* **JOB**
Every line holding the word "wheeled" counts once. Give the total, nothing more.

[Robot control records]

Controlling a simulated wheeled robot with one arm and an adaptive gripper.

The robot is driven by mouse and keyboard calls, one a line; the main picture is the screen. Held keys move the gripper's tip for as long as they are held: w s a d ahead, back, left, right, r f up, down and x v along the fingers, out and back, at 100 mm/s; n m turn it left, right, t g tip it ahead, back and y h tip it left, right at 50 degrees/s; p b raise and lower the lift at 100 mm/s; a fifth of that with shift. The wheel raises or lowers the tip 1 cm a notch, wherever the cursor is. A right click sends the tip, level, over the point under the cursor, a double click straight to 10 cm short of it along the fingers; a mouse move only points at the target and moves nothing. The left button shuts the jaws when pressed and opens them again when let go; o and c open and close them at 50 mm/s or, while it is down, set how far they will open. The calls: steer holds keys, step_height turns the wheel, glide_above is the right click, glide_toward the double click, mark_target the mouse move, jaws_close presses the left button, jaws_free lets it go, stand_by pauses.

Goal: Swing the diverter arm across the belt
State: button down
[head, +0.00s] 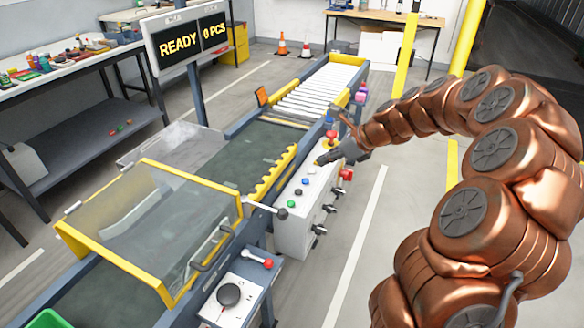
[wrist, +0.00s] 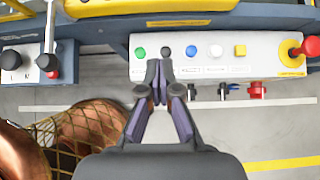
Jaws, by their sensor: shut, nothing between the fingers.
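The conveyor belt (head: 215,158) is dark green and runs between blue rails. A metal rod with a black knob (head: 282,214) reaches out over the near rail beside the clear hood; it also shows at the left of the wrist view (wrist: 49,30). A pale bar (head: 140,208) lies under the hood, seen through it. I cannot tell for sure which of these is the diverter arm. My gripper (head: 322,159) is shut and empty at the white button panel (head: 292,222), apart from the rod. In the wrist view its fingertips (wrist: 158,88) overlap the panel's front edge.
The yellow-framed hood (head: 150,225) covers part of the belt. A box with a black dial (head: 229,294) and a red-knobbed lever (head: 268,263) stands in front. The panel carries several buttons and a red emergency stop (wrist: 310,47).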

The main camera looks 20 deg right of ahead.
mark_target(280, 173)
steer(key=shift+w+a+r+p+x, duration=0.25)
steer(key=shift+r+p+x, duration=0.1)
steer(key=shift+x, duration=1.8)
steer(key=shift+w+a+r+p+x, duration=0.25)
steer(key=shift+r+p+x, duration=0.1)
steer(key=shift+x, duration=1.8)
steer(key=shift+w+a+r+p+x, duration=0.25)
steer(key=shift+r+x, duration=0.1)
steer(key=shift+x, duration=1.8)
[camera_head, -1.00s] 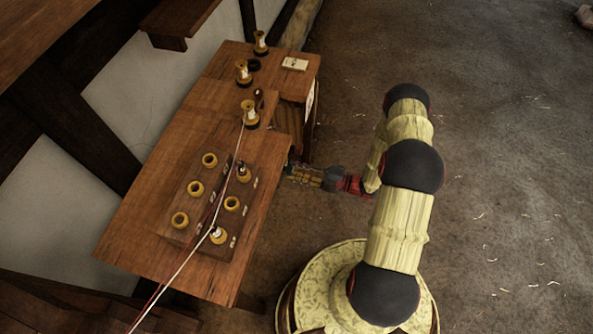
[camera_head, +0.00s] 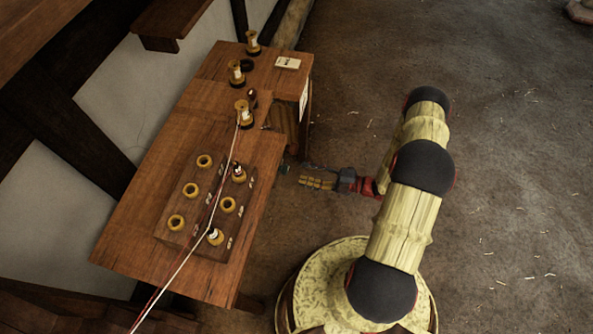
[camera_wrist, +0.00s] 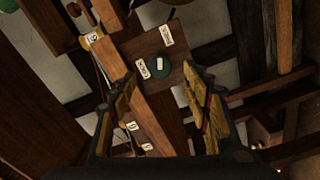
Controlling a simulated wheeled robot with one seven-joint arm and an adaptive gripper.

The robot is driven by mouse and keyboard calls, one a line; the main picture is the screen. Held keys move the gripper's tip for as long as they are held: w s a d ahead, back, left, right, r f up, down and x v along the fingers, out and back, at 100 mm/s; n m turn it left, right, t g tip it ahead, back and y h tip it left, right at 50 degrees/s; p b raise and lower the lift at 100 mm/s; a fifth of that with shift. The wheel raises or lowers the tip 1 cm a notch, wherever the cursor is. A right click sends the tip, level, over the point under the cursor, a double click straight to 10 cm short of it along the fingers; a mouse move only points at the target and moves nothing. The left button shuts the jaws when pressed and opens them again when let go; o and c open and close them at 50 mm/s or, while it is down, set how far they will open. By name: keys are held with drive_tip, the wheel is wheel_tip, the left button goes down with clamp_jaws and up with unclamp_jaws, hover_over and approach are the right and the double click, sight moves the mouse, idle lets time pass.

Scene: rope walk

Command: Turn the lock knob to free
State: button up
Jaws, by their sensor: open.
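In the wrist view a round dark-green knob (camera_wrist: 160,69) with a pale mark sits on a brown wooden panel (camera_wrist: 178,50). One pale label (camera_wrist: 166,35) is above it and another (camera_wrist: 143,68) is to its left; their writing is too small to read. I take it for the lock knob. My gripper (camera_wrist: 159,72) is open, its two fingers spread either side of the knob in the picture, with nothing between them; I see no contact. In the head view my gripper (camera_head: 300,175) is beside the bench's right edge, and the panel face is hidden.
The wooden bench (camera_head: 130,240) holds a block (camera_head: 187,215) with several yellow rings and bobbins. Red and white cords run across it. A small pale card (camera_head: 287,63) lies at the far end. Open floor (camera_head: 500,170) lies to the right.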

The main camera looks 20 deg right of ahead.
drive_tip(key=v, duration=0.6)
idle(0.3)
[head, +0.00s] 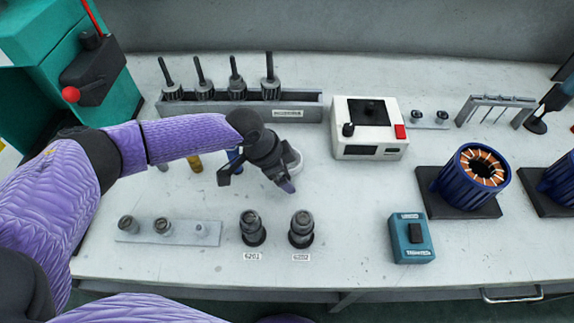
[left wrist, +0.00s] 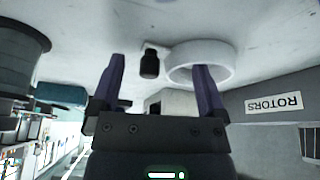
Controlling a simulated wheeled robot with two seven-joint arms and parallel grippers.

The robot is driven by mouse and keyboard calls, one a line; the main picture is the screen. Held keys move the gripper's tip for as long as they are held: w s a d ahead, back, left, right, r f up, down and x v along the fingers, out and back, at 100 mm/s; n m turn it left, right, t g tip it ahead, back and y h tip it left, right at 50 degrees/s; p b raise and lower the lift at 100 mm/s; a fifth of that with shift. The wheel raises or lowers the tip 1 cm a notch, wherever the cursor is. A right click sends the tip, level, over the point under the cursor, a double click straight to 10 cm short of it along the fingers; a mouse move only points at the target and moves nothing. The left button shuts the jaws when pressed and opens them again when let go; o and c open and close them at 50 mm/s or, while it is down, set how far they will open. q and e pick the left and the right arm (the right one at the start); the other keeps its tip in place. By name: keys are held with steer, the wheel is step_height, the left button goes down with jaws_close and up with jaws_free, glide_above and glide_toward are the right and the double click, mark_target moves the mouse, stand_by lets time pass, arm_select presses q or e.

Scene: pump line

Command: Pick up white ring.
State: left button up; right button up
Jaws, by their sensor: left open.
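The white ring (head: 296,163) stands on the bench, partly hidden behind my left gripper (head: 257,182) in the head view. The gripper is open, its fingers spread and pointing down towards the bench. In the left wrist view the ring (left wrist: 230,66) is a short, thick-walled white band. One finger of the left gripper (left wrist: 160,66) overlaps the ring there; I cannot tell whether it is inside it or only in front. The other finger is clear of the ring, with nothing gripped between them. My right gripper is not in view.
A grey rotor rack (head: 230,108) stands behind, and a white box with a red button (head: 370,130) to the right. Two dark bearing posts (head: 252,228) and a grey strip with small parts (head: 180,232) stand in front. A teal device (head: 411,240) stands front right.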

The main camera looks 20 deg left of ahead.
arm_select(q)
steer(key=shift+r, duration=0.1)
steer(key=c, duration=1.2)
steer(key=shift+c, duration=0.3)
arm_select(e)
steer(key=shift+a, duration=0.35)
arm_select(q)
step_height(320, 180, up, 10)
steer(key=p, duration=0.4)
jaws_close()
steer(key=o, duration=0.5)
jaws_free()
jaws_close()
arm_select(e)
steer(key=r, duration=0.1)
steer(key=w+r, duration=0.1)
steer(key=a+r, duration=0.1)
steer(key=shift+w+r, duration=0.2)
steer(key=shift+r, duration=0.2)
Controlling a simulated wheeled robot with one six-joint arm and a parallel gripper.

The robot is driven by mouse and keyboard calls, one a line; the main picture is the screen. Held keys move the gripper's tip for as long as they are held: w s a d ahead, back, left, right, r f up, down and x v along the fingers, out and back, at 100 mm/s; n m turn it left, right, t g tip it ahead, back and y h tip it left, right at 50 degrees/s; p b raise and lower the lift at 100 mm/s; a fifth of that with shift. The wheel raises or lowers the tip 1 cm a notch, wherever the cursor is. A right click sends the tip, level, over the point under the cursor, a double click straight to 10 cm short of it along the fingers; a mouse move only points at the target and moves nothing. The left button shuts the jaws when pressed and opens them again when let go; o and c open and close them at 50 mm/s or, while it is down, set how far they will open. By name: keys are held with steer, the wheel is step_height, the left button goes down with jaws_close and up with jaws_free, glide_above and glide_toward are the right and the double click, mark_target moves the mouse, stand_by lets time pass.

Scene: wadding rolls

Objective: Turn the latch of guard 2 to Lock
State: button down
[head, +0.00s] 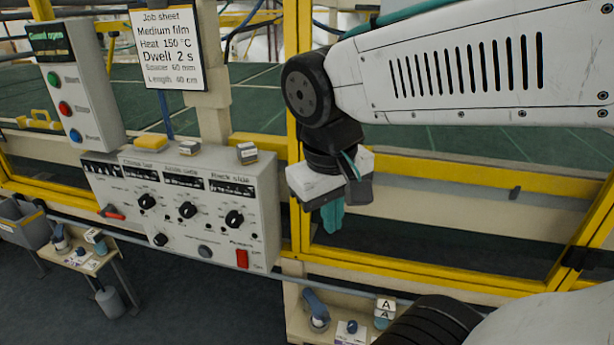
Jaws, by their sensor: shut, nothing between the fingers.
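My gripper (333,215) hangs from the arm in the upper middle, its teal fingers pointing down and shut with nothing held. It appears in front of the yellow-framed guard (420,274) on the right. No number or Lock marking is readable on this guard, so I cannot tell whether it is guard 2. I cannot tell whether either is the latch. My arm hides part of the guard's top.
A grey control panel (265,215) with black knobs and a red switch stands left of my gripper. A button box (85,85) reads "Guard open". A job sheet (167,48) hangs above. Small shelves with blue-handled items stand low left and at bottom centre.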

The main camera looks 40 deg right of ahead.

* **COMPLETED TASK**
4